# WHAT THIS TASK INVOLVES
Pictures stay out of the copy; restate everything else in the material exactly.

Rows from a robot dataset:
○ ○ ○ ○ ○
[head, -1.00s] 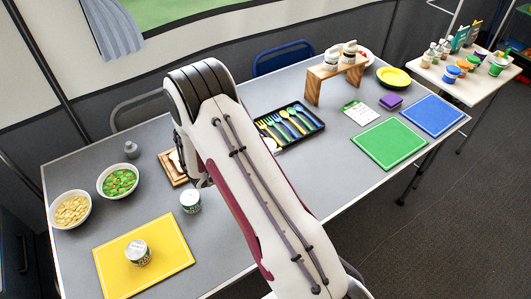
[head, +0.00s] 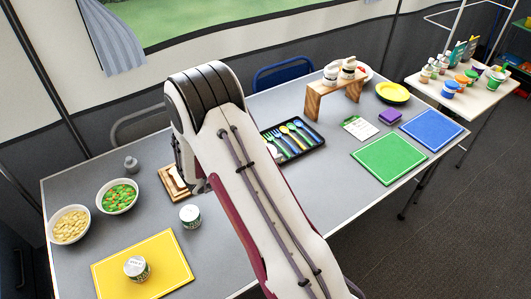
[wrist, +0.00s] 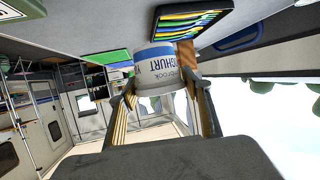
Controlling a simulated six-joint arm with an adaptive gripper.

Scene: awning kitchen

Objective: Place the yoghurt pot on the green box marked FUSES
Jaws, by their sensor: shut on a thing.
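In the head view my own arm hides the gripper and the held pot.
White tins stand on the table (head: 190,215) and on the yellow mat (head: 165,257). Two bowls, a cutlery tray (head: 310,143), a wooden stand (head: 312,105), a yellow plate (head: 393,91) and a blue mat (head: 431,130) are around. A side table (head: 478,100) holds several jars.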

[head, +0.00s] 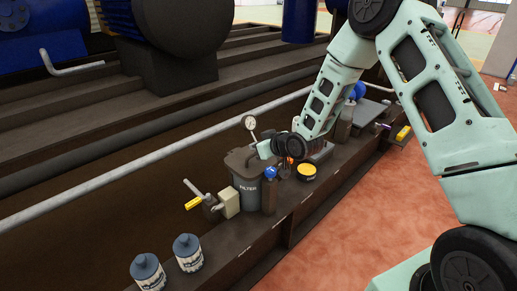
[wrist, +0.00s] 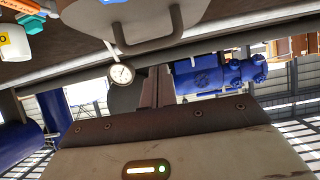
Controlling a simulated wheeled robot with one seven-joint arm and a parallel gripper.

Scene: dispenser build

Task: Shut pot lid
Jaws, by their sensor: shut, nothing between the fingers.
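The dark grey pot (head: 247,190), lettered FILTER, stands upright on the brown ledge in the head view. Its dark lid (head: 238,160) shows at the top of the pot; I cannot tell whether it is fully seated. My gripper (head: 259,151) is at the upper right of the pot, close to the lid; contact cannot be told. In the wrist view my gripper (wrist: 158,88) has its dark fingers together, with nothing between them. A grey rounded body with a bar handle (wrist: 148,42) is near the fingertips; I cannot tell which part it is.
A round gauge (head: 251,123) rises behind the pot and also shows in the wrist view (wrist: 121,74). A yellow-handled valve (head: 194,203) is left of the pot; a yellow-topped cup (head: 306,170) is right. Two blue-grey bottles (head: 187,252) stand at the front. A pale rail (head: 120,172) runs behind.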

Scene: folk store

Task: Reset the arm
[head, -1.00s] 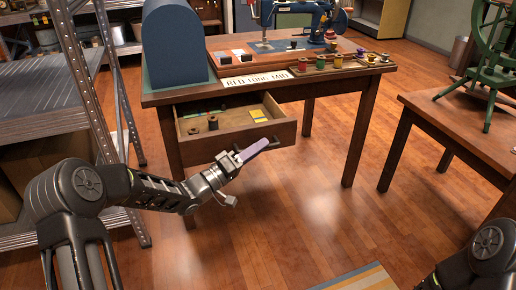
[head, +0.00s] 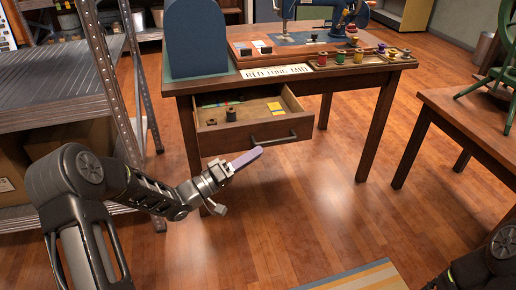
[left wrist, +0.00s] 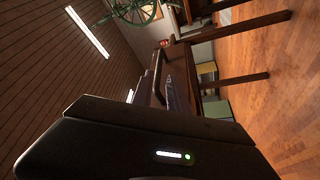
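My left arm (head: 85,185) reaches in from the left of the head view. Its gripper (head: 246,159) is in front of the open drawer, with a slim lilac-grey finger shape pointing right and up. The fingertip is close below and left of the drawer handle (head: 281,138) and looks apart from it. I cannot tell from this side angle whether the fingers are apart. In the left wrist view the dark gripper housing (left wrist: 140,140) fills the lower part. My right arm (head: 485,265) shows only at the lower right corner; its gripper is out of view.
The wooden table (head: 385,75) has its drawer (head: 255,125) pulled out, with thread spools (head: 231,114) inside. A metal shelf (head: 55,85) stands close on the left, near my arm. A second table (head: 460,115) is on the right. The floor between (head: 330,200) is clear.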

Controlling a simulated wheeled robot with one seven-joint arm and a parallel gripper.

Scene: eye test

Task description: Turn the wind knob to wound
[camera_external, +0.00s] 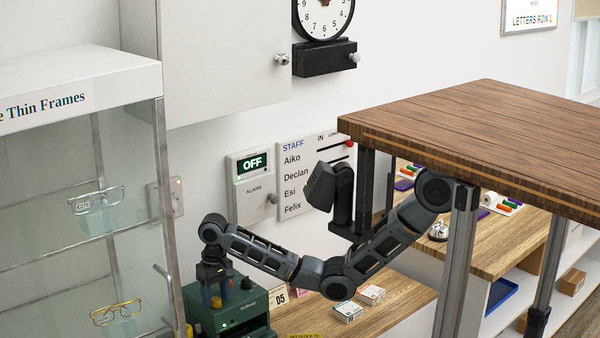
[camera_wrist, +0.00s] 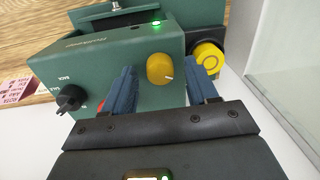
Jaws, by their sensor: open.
○ ○ ○ ○ ○
# TASK RESPONSE
[head, -1.00s] 
[head, +0.00s] 
[wrist, +0.00s] 
Controlling a simulated six-joint arm with an adaptive gripper.

Scene: awning kitchen

Objective: Place the yoghurt pot on the green box marked FUSES
Jaws, by their sensor: shut on a thing.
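In the head view my own arm hides the gripper and the held pot.
White tins stand on the table (head: 190,215) and on the yellow mat (head: 165,257). Two bowls, a cutlery tray (head: 310,143), a wooden stand (head: 312,105), a yellow plate (head: 393,91) and a blue mat (head: 431,130) are around. A side table (head: 478,100) holds several jars.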

[head, +0.00s] 
[wrist, +0.00s] 
Controlling a simulated wheeled robot with one seven-joint arm and a parallel gripper.

Scene: dispenser build

Task: Shut pot lid
Jaws, by their sensor: shut, nothing between the fingers.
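The dark grey pot (head: 247,190), lettered FILTER, stands upright on the brown ledge in the head view. Its dark lid (head: 238,160) shows at the top of the pot; I cannot tell whether it is fully seated. My gripper (head: 259,151) is at the upper right of the pot, close to the lid; contact cannot be told. In the wrist view my gripper (wrist: 158,88) has its dark fingers together, with nothing between them. A grey rounded body with a bar handle (wrist: 148,42) is near the fingertips; I cannot tell which part it is.
A round gauge (head: 251,123) rises behind the pot and also shows in the wrist view (wrist: 121,74). A yellow-handled valve (head: 194,203) is left of the pot; a yellow-topped cup (head: 306,170) is right. Two blue-grey bottles (head: 187,252) stand at the front. A pale rail (head: 120,172) runs behind.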

Scene: folk store

Task: Reset the arm
[head, -1.00s] 
[head, +0.00s] 
[left wrist, +0.00s] 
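My left arm (head: 85,185) reaches in from the left of the head view. Its gripper (head: 246,159) is in front of the open drawer, with a slim lilac-grey finger shape pointing right and up. The fingertip is close below and left of the drawer handle (head: 281,138) and looks apart from it. I cannot tell from this side angle whether the fingers are apart. In the left wrist view the dark gripper housing (left wrist: 140,140) fills the lower part. My right arm (head: 485,265) shows only at the lower right corner; its gripper is out of view.
The wooden table (head: 385,75) has its drawer (head: 255,125) pulled out, with thread spools (head: 231,114) inside. A metal shelf (head: 55,85) stands close on the left, near my arm. A second table (head: 460,115) is on the right. The floor between (head: 330,200) is clear.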

Controlling a simulated wheeled robot with one seven-joint arm and a parallel gripper.

Scene: eye test

Task description: Turn the wind knob to wound
[camera_external, +0.00s] 
[camera_wrist, +0.00s] 
Jaws, by their sensor: open.

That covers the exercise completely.